Kentucky couples going through divorce must often deal with challenging financial predicaments. This can be especially true when it comes to retirement accounts, which can represent a major asset held by the couple as part of their marital property. When surveyed in 2016, 62 percent of divorce lawyers said that issues about retirement funds are the most contentious for their clients.
Retirement accounts are governed by a number of financial and legal regulations that must be adhered to during a distribution. If the division of a retirement fund is improperly or inaccurately handled, the cost to both parties could be significant as taxes and penalties will be assessed. In addition, inaccurately handling the distribution can lead to an inequitable outcome.
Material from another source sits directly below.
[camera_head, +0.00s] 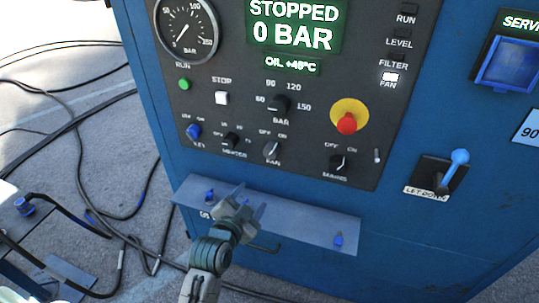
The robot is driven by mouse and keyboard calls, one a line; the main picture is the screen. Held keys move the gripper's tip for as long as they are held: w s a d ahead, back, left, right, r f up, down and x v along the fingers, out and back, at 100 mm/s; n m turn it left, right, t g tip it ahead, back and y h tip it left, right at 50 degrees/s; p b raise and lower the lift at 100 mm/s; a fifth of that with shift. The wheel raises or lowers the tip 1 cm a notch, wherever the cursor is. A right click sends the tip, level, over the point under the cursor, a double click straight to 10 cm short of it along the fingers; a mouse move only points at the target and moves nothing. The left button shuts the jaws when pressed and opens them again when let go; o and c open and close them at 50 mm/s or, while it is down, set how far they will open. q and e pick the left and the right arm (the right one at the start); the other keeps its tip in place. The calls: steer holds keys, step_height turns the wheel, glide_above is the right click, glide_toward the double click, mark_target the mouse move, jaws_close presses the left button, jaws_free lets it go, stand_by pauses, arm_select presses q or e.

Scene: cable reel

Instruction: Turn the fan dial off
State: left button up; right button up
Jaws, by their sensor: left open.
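The fan dial (271,150) is a small dark knob low on the black control panel (235,105), with OFF and ON printed above it. Its light mark seems to lean up and right, toward ON. The fan lamp (389,77) at the panel's right is lit white. My left gripper (248,202) is open and empty, below and slightly left of the dial, apart from it in the picture. It covers part of the grey ledge (300,213) under the panel. My right gripper is not in view.
The heater knob (231,141) is close left of the fan dial, and the mains knob (338,162) is to its right. A red emergency button (347,123) and the pressure dial (278,104) sit above. A blue-knobbed lever (459,158) sticks out at right. Cables (85,150) lie on the floor.

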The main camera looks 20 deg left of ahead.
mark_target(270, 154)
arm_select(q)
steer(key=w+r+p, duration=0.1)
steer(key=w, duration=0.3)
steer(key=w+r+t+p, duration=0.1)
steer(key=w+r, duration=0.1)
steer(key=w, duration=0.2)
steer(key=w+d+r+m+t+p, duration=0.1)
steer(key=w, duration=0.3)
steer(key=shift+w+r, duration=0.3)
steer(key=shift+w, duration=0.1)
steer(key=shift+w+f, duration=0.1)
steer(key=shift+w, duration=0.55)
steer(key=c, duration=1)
Many retirement funds are based at one spouse’s workplace. In order to distribute these funds according to the divorce settlement, a qualified domestic relations order is needed. The QDRO reflects the terms agreed upon in the divorce; however, it must be issued by the court as an order and does not automatically accompany the divorce decree. Every retirement account going through division requires its own QDRO. Furthermore, such orders are needed for many types of retirement accounts, including 401(k) funds and traditional pension plans.
A family law attorney can draft a QDRO and bring it to the court for approval and issuance. Once ordered, the attorney can work together with the plan administrator to ensure that the retirement accounts addressed in the property division settlement are split accurately and in line with that agreement.